> EXERCISE DESCRIPTION
Your task is to write out only the lines running from the line with "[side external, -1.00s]" to the line with "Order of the", both ends kept, with no images.

(Robot tool calls)
* start *

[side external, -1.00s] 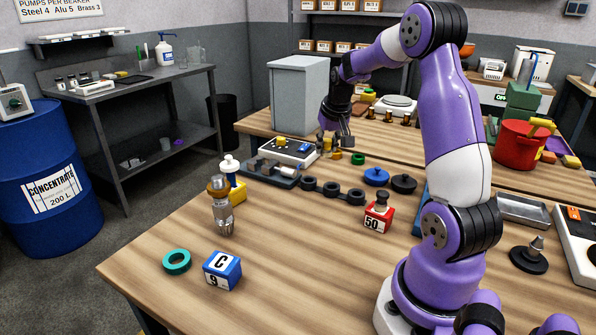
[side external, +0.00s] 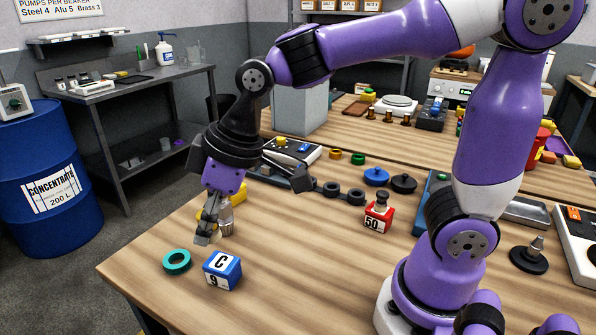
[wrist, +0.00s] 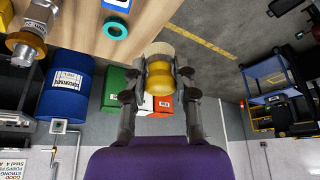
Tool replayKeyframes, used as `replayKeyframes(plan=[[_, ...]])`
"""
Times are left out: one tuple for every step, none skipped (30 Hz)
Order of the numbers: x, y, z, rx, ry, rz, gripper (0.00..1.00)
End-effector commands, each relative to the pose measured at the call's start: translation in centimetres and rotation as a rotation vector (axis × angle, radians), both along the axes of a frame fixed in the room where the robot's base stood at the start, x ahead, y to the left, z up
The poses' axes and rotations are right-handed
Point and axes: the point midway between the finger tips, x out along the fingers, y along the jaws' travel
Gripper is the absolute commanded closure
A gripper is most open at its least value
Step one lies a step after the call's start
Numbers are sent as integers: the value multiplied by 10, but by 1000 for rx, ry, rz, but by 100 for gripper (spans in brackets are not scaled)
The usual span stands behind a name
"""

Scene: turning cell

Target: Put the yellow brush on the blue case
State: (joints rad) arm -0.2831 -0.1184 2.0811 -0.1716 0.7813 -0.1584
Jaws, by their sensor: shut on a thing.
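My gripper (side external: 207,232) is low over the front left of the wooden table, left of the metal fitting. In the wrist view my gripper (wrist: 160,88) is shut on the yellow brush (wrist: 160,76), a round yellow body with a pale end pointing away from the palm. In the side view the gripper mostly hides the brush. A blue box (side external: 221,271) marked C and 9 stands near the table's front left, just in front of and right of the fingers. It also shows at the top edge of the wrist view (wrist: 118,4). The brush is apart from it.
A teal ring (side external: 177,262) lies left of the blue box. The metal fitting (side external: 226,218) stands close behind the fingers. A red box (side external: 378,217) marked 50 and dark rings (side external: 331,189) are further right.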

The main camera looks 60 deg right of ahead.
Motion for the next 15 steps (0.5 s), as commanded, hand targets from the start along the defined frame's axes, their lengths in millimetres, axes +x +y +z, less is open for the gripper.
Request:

* end *
* start *

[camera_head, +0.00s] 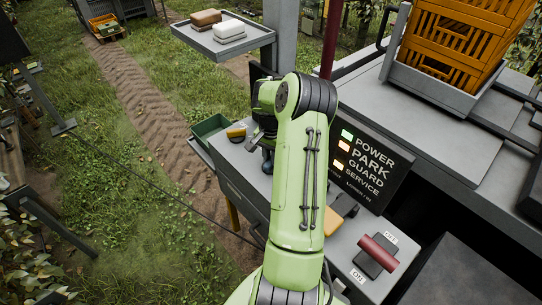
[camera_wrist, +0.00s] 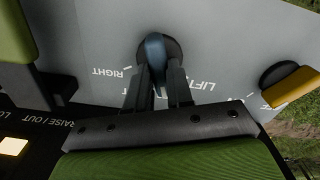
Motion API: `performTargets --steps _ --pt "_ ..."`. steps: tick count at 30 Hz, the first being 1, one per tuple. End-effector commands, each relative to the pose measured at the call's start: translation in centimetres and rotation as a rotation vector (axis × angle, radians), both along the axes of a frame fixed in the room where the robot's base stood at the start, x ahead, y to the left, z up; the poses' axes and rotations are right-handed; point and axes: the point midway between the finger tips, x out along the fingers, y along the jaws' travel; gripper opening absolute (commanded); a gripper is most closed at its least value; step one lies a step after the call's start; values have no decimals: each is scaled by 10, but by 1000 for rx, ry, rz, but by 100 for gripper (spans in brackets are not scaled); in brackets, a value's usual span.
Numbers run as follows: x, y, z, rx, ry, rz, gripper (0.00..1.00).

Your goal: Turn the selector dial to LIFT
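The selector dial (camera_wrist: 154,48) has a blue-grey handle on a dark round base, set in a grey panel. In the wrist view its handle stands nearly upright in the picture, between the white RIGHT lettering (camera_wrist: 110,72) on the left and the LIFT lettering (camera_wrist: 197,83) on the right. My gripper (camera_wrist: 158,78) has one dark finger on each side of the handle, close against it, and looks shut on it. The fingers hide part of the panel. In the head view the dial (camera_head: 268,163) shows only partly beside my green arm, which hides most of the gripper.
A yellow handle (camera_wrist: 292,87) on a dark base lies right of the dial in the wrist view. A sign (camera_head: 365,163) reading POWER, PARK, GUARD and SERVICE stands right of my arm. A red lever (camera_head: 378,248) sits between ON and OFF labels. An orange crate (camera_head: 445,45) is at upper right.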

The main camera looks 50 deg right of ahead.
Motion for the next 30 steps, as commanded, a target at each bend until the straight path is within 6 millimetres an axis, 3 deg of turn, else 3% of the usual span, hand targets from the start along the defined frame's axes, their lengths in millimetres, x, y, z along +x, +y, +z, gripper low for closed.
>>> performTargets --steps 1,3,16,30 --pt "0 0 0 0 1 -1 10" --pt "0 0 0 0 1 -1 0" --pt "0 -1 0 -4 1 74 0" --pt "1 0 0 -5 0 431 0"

* end *
* start *

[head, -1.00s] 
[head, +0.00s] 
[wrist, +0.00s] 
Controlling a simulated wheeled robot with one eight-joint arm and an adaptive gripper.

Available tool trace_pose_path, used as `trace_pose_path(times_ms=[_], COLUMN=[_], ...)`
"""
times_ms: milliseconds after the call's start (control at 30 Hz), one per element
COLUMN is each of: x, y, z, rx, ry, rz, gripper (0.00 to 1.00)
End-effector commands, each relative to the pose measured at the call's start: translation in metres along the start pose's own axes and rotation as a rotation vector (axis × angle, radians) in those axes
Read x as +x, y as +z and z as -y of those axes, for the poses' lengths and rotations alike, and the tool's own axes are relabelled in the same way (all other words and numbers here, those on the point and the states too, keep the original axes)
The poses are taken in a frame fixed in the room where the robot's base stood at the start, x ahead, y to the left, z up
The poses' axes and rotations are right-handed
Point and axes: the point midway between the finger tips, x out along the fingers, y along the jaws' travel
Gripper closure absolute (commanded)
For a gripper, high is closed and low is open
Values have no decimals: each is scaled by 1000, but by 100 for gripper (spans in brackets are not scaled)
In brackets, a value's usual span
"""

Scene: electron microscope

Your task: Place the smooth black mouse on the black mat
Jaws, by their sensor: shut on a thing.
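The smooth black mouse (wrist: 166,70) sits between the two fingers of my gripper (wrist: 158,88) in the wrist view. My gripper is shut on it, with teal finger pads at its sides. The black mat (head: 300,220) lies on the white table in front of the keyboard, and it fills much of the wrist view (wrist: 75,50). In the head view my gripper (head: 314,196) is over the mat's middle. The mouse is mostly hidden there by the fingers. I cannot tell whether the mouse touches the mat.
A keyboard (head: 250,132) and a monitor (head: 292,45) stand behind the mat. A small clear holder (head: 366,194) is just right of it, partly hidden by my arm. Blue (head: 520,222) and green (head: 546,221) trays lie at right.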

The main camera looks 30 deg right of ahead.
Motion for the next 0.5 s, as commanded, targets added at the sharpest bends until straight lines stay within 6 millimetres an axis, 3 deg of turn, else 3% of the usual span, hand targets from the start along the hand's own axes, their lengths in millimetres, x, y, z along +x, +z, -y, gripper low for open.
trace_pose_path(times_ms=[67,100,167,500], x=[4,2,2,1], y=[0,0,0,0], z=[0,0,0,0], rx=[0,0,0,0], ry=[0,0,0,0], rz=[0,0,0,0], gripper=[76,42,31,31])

* end *

> WRITTEN SOLUTION
[side external, -1.00s] 
[side external, +0.00s] 
[wrist, +0.00s] 
Tool replayKeyframes, used as `replayKeyframes(plan=[[_, ...]])`
"""
Times are left out: one tuple for every step, none skipped (30 Hz)
Order of the numbers: x, y, z, rx, ry, rz, gripper (0.00..1.00)

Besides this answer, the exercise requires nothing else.